The listing below contains a span that opens with the line containing "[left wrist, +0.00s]" and closes with the line containing "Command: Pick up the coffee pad". Return that span exactly.

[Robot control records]
>> Begin

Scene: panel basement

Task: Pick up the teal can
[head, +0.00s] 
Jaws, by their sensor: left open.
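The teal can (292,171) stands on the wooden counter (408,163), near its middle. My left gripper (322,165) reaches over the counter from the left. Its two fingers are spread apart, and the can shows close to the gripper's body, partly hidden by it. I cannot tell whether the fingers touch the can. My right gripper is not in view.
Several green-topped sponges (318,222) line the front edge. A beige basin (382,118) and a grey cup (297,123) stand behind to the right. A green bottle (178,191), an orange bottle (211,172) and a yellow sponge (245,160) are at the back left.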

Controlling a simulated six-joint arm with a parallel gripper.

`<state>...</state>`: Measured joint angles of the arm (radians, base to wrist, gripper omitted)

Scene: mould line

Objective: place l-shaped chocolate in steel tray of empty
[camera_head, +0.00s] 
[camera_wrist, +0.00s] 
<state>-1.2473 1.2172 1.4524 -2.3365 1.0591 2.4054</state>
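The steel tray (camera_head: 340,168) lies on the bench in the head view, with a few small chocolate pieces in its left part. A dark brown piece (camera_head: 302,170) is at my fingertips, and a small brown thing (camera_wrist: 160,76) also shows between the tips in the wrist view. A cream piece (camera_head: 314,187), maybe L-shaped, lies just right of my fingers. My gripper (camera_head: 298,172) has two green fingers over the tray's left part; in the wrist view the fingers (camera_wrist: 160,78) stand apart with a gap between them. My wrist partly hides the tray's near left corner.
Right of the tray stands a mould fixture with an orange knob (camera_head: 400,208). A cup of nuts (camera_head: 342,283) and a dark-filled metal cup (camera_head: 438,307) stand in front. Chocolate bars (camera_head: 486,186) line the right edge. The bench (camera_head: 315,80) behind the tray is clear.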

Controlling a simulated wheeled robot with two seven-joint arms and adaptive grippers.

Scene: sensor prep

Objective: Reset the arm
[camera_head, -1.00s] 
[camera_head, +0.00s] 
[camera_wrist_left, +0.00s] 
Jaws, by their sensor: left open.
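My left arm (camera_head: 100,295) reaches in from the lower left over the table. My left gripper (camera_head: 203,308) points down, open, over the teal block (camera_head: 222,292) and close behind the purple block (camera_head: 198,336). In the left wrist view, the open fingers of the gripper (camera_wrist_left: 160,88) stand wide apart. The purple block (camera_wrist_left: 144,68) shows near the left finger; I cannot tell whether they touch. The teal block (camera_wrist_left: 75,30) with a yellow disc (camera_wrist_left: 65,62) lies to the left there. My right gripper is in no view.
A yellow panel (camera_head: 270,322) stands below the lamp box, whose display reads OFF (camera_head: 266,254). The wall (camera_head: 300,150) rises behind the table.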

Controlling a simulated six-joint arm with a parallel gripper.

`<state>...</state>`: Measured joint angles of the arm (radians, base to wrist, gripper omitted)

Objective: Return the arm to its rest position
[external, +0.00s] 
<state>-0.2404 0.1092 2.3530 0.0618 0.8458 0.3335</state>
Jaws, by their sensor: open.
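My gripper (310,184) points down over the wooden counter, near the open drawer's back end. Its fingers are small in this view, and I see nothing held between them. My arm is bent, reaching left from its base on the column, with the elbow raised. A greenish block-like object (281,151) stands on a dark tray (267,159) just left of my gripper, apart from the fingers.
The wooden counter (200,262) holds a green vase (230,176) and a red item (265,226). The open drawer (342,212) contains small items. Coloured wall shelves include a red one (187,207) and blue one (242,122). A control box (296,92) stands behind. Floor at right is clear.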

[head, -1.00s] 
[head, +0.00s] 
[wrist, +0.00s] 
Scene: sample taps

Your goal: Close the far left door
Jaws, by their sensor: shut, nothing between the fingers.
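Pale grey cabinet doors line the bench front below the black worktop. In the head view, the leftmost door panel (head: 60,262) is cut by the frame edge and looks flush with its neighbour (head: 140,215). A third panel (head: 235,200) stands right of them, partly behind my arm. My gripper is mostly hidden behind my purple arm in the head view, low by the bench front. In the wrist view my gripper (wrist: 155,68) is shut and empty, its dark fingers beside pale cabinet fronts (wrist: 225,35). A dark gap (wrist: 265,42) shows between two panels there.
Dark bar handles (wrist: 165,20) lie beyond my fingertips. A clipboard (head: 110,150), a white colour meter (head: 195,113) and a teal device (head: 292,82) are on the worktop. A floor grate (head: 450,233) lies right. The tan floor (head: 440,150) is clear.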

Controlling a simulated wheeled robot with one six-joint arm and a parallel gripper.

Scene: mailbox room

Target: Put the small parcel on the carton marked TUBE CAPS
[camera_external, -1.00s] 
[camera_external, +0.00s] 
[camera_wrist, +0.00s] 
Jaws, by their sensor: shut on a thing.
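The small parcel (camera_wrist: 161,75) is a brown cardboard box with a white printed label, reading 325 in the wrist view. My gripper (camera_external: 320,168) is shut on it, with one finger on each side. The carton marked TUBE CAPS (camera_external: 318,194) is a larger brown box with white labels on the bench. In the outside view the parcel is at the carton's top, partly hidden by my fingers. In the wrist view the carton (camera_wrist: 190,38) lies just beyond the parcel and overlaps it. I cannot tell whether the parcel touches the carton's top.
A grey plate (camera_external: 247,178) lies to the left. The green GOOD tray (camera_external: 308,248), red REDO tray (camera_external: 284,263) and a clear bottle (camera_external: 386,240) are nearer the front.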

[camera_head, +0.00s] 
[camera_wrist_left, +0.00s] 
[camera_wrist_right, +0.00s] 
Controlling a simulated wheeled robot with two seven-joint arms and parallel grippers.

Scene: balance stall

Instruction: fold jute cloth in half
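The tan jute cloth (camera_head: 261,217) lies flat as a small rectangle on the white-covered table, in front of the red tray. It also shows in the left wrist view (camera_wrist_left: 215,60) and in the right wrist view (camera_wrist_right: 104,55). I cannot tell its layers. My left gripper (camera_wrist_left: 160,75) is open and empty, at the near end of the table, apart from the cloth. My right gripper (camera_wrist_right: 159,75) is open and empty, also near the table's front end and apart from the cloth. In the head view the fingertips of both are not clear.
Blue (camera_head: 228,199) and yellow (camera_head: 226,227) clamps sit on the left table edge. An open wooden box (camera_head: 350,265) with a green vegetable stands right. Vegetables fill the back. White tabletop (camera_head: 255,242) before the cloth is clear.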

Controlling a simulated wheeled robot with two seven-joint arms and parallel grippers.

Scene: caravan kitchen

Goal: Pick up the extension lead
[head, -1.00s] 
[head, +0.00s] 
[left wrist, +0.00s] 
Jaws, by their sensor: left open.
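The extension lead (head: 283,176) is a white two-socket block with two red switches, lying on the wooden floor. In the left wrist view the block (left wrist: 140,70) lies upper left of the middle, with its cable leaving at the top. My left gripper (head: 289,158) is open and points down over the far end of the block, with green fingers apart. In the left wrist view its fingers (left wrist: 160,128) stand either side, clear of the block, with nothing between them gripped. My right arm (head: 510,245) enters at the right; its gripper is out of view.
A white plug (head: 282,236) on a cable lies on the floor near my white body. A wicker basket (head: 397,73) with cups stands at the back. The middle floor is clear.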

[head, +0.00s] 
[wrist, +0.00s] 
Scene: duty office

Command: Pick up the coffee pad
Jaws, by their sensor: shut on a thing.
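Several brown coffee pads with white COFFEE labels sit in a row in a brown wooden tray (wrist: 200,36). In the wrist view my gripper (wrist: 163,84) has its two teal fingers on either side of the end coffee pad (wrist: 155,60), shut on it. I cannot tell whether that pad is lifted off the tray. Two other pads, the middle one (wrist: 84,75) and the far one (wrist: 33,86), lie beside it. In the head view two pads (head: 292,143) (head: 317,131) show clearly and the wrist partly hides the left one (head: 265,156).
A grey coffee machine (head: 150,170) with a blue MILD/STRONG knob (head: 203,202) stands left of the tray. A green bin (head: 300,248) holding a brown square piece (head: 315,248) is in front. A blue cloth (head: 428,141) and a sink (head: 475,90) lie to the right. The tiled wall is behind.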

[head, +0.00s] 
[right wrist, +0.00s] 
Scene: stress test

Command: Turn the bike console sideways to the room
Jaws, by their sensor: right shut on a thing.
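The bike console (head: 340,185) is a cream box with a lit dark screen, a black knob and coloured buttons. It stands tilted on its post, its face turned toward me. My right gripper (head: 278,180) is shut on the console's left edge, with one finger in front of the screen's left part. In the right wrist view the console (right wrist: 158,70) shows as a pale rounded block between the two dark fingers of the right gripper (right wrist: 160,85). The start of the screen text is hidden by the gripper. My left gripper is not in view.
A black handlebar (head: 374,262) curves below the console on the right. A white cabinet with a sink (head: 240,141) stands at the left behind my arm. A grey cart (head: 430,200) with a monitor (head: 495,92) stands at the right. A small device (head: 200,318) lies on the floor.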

>> End

EXPECTED ANSWER:
[left wrist, +0.00s] 
Jaws, by their sensor: left open.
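The extension lead (head: 283,176) is a white two-socket block with two red switches, lying on the wooden floor. In the left wrist view the block (left wrist: 140,70) lies upper left of the middle, with its cable leaving at the top. My left gripper (head: 289,158) is open and points down over the far end of the block, with green fingers apart. In the left wrist view its fingers (left wrist: 160,128) stand either side, clear of the block, with nothing between them gripped. My right arm (head: 510,245) enters at the right; its gripper is out of view.
A white plug (head: 282,236) on a cable lies on the floor near my white body. A wicker basket (head: 397,73) with cups stands at the back. The middle floor is clear.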

[head, +0.00s] 
[wrist, +0.00s] 
Scene: duty office

Command: Pick up the coffee pad

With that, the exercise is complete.